**EXERCISE**
Your task is to repeat all of the data exactly while excluding the pictures.

(Stored data)
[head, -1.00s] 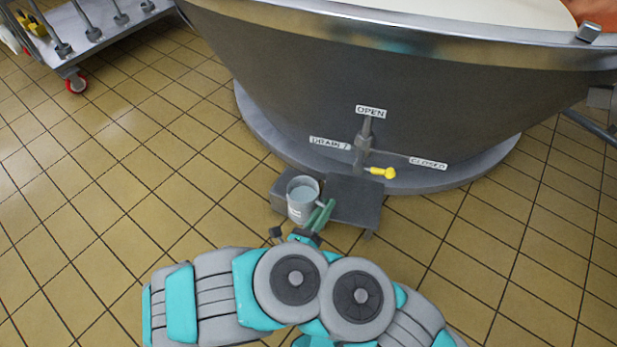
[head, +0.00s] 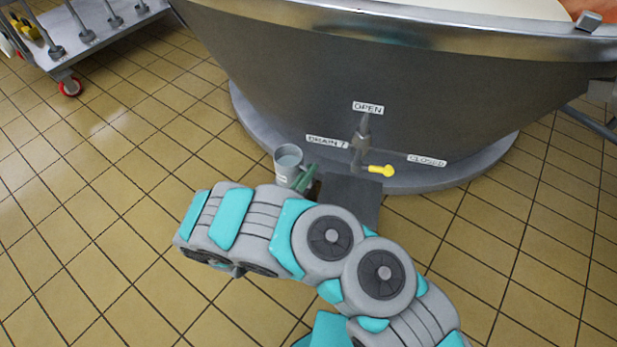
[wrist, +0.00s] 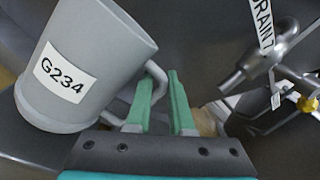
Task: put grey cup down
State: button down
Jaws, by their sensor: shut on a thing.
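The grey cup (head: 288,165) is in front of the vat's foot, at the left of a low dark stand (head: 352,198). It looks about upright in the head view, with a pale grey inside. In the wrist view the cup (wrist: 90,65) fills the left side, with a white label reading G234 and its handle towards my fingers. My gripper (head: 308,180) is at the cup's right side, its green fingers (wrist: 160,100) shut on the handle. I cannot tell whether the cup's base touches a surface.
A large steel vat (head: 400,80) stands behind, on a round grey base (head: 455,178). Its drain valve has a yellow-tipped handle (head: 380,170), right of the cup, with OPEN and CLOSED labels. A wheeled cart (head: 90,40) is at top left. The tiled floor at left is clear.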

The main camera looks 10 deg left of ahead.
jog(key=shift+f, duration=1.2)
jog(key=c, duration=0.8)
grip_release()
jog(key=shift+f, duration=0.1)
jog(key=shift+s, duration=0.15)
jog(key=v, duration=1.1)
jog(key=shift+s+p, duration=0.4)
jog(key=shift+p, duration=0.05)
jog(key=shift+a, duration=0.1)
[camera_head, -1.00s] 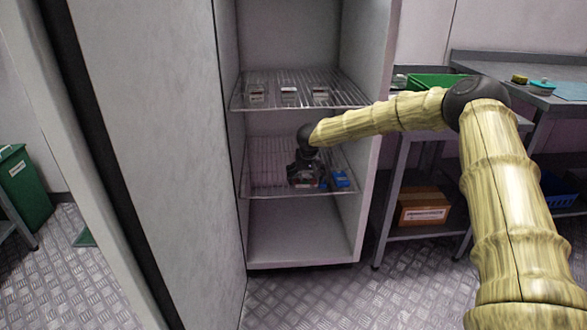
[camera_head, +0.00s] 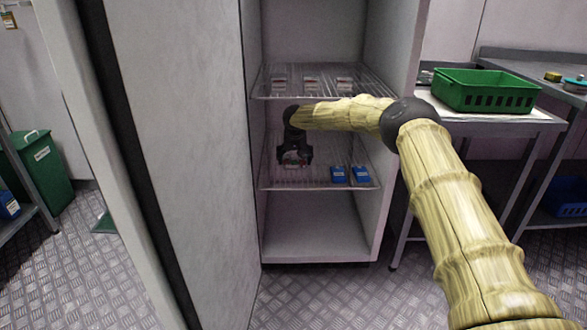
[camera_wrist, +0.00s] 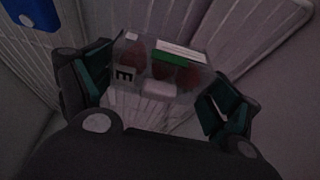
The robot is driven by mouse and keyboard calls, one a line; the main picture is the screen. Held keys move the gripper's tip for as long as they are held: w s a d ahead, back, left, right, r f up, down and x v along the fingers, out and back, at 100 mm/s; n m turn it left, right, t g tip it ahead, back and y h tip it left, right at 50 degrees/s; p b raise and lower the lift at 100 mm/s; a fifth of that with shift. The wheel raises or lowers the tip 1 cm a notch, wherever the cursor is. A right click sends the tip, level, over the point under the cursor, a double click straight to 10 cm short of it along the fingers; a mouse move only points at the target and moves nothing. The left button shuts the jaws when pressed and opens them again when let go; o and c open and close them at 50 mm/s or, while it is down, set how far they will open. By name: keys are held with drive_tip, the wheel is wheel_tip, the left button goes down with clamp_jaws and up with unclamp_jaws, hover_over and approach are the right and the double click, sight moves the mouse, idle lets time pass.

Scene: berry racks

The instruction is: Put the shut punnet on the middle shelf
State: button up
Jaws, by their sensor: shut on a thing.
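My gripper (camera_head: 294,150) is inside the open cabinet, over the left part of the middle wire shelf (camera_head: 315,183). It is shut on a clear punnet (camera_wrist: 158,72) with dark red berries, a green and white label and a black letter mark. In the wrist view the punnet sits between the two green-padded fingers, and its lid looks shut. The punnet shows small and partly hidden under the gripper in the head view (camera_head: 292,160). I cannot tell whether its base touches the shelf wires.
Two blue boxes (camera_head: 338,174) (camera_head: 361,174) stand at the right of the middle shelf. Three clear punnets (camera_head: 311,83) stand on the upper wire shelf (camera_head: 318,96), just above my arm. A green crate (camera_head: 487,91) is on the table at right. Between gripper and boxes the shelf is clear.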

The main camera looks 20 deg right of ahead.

**RESULT**
[head, -1.00s] 
[head, +0.00s] 
[wrist, +0.00s] 
Task: put grey cup down
State: button down
Jaws, by their sensor: shut on a thing.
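The grey cup (head: 288,165) is in front of the vat's foot, at the left of a low dark stand (head: 352,198). It looks about upright in the head view, with a pale grey inside. In the wrist view the cup (wrist: 90,65) fills the left side, with a white label reading G234 and its handle towards my fingers. My gripper (head: 308,180) is at the cup's right side, its green fingers (wrist: 160,100) shut on the handle. I cannot tell whether the cup's base touches a surface.
A large steel vat (head: 400,80) stands behind, on a round grey base (head: 455,178). Its drain valve has a yellow-tipped handle (head: 380,170), right of the cup, with OPEN and CLOSED labels. A wheeled cart (head: 90,40) is at top left. The tiled floor at left is clear.

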The main camera looks 10 deg left of ahead.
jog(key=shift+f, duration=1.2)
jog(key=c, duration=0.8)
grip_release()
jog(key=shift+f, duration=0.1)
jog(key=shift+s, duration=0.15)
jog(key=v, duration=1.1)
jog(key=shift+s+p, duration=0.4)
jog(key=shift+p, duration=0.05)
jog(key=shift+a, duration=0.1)
[camera_head, -1.00s] 
[camera_head, +0.00s] 
[camera_wrist, +0.00s] 
The robot is driven by mouse and keyboard calls, one a line; the main picture is the screen. Held keys move the gripper's tip for as long as they are held: w s a d ahead, back, left, right, r f up, down and x v along the fingers, out and back, at 100 mm/s; n m turn it left, right, t g tip it ahead, back and y h tip it left, right at 50 degrees/s; p b raise and lower the lift at 100 mm/s; a fifth of that with shift. The wheel raises or lowers the tip 1 cm a notch, wherever the cursor is. A right click sends the tip, level, over the point under the cursor, a double click straight to 10 cm short of it along the fingers; a mouse move only points at the target and moves nothing. The left button shuts the jaws when pressed and opens them again when let go; o and c open and close them at 50 mm/s or, while it is down, set how far they will open. By name: keys are held with drive_tip, the wheel is wheel_tip, the left button goes down with clamp_jaws and up with unclamp_jaws, hover_over and approach are the right and the double click, sight moves the mouse, idle lets time pass.

Scene: berry racks

The instruction is: Put the shut punnet on the middle shelf
State: button up
Jaws, by their sensor: shut on a thing.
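My gripper (camera_head: 294,150) is inside the open cabinet, over the left part of the middle wire shelf (camera_head: 315,183). It is shut on a clear punnet (camera_wrist: 158,72) with dark red berries, a green and white label and a black letter mark. In the wrist view the punnet sits between the two green-padded fingers, and its lid looks shut. The punnet shows small and partly hidden under the gripper in the head view (camera_head: 292,160). I cannot tell whether its base touches the shelf wires.
Two blue boxes (camera_head: 338,174) (camera_head: 361,174) stand at the right of the middle shelf. Three clear punnets (camera_head: 311,83) stand on the upper wire shelf (camera_head: 318,96), just above my arm. A green crate (camera_head: 487,91) is on the table at right. Between gripper and boxes the shelf is clear.

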The main camera looks 20 deg right of ahead.

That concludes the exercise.